Repeat every line, exactly, from the very first through the one where "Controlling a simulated" appears. Add nothing else.

### Provided material ###

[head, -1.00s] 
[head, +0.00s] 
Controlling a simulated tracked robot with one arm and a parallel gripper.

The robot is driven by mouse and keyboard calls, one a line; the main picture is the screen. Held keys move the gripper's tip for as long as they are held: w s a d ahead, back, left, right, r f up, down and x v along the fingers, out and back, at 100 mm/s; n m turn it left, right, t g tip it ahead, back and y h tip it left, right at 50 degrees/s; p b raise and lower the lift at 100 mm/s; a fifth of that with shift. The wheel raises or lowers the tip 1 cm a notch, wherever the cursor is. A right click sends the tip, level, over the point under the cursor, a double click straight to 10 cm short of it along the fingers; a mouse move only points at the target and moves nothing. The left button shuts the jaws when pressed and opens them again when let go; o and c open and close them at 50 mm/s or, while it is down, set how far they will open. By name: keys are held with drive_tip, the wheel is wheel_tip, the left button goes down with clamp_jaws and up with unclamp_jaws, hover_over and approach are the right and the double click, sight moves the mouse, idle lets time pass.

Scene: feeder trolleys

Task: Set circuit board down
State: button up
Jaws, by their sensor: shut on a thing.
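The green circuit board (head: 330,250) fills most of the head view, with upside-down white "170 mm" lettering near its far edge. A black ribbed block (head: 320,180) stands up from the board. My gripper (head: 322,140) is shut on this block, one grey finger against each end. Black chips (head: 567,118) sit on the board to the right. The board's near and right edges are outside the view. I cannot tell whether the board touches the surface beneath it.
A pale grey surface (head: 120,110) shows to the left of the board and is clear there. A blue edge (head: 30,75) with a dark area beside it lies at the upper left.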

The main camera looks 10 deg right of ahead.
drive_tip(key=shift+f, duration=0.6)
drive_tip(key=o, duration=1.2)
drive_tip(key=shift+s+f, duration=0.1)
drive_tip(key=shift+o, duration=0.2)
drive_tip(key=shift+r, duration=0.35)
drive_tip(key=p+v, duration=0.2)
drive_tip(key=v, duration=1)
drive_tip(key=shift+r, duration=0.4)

###

The completed task:
[head, -1.00s] 
[head, +0.00s] 
Controlling a simulated tracked robot with one arm and a parallel gripper.

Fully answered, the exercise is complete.